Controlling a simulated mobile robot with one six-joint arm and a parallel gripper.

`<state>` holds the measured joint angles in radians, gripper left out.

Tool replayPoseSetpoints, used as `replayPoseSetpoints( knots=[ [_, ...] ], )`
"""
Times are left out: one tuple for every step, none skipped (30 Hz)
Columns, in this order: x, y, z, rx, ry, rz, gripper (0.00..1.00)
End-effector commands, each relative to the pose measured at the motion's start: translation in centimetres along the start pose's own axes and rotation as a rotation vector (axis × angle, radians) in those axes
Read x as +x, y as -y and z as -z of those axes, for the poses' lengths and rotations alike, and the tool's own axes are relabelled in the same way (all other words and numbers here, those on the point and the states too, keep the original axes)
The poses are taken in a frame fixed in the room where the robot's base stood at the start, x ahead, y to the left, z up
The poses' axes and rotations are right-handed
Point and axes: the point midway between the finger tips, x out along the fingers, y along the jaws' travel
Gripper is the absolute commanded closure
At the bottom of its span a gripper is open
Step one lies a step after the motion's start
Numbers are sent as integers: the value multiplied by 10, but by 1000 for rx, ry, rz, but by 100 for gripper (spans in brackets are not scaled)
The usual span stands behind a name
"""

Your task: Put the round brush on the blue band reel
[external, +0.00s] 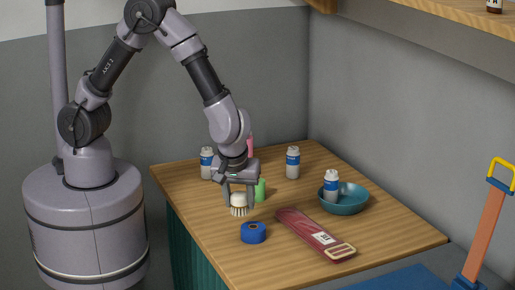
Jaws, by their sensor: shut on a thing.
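The round brush (239,211), pale with light bristles pointing down, is at the tips of my gripper (239,198). My gripper points down and is shut on the brush's upper part. The brush is close to the table top; I cannot tell from this view whether its bristles touch it. The blue band reel (253,233) lies flat on the table, nearer the camera and slightly right of the brush. The brush and the reel are apart, and nothing lies on the reel.
A dark red packaged item (308,231) lies right of the reel. A teal bowl (354,202) with a white-and-blue bottle (331,186) stands at the right. Behind are another bottle (292,163), a bottle at left (207,163) and a green item (260,190) close beside my gripper.

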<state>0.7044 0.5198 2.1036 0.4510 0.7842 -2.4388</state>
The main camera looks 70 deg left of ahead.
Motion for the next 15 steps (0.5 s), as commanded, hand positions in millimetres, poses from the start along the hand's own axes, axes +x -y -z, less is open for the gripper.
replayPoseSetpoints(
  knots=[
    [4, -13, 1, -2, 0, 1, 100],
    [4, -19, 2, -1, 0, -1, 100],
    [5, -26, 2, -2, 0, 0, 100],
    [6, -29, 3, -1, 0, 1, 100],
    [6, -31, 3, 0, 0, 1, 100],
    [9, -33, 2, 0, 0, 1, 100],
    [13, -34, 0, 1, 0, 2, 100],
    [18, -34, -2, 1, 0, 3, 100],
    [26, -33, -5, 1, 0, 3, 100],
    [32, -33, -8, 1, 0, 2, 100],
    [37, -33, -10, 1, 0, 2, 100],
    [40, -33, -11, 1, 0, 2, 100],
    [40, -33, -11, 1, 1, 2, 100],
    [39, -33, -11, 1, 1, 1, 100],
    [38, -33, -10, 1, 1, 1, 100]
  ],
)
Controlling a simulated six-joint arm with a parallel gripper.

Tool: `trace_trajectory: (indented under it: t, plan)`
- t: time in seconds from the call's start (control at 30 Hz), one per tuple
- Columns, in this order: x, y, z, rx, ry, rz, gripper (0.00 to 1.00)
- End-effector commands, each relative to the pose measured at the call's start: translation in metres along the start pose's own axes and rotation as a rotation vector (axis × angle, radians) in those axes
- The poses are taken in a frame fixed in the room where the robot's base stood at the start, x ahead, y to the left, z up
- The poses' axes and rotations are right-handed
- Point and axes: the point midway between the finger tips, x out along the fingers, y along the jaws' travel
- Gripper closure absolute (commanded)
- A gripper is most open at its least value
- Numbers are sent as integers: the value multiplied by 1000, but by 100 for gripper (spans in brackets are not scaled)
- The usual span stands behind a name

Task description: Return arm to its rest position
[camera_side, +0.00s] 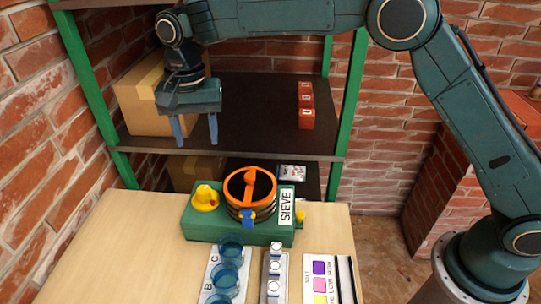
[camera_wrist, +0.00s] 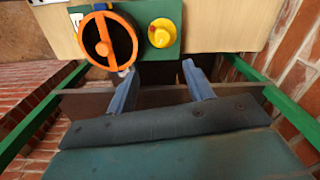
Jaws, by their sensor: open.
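My gripper (camera_side: 195,128) hangs fingers down in front of the shelf unit, at the upper left of the side view. Its two blue fingers are apart with nothing between them. In the wrist view the gripper (camera_wrist: 158,82) also shows open and empty. The arm arches from its base at the right over to the left. The green sieve machine (camera_side: 240,225) stands on the table below and to the right of the gripper, clear of it. Its orange ring (camera_side: 250,187) and yellow knob (camera_side: 205,197) also show in the wrist view, beyond the fingers.
A shelf (camera_side: 255,142) with green posts holds a cardboard box (camera_side: 140,100) close behind the gripper and red blocks (camera_side: 306,105) farther right. Blue cups (camera_side: 227,270), a vial rack (camera_side: 272,275) and a colour card (camera_side: 325,280) lie on the wooden table (camera_side: 110,255). Brick walls stand around.

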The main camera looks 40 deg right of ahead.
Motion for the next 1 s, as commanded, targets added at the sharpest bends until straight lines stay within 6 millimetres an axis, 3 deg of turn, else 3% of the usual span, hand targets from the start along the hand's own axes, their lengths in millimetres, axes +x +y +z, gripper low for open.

= = = = = = =

▸ **Instructions for the task**: Using the entries above, return each line that includes the word "looks".

▸ **Exercise answer**:
The main camera looks 70 deg left of ahead.
The main camera looks 40 deg right of ahead.

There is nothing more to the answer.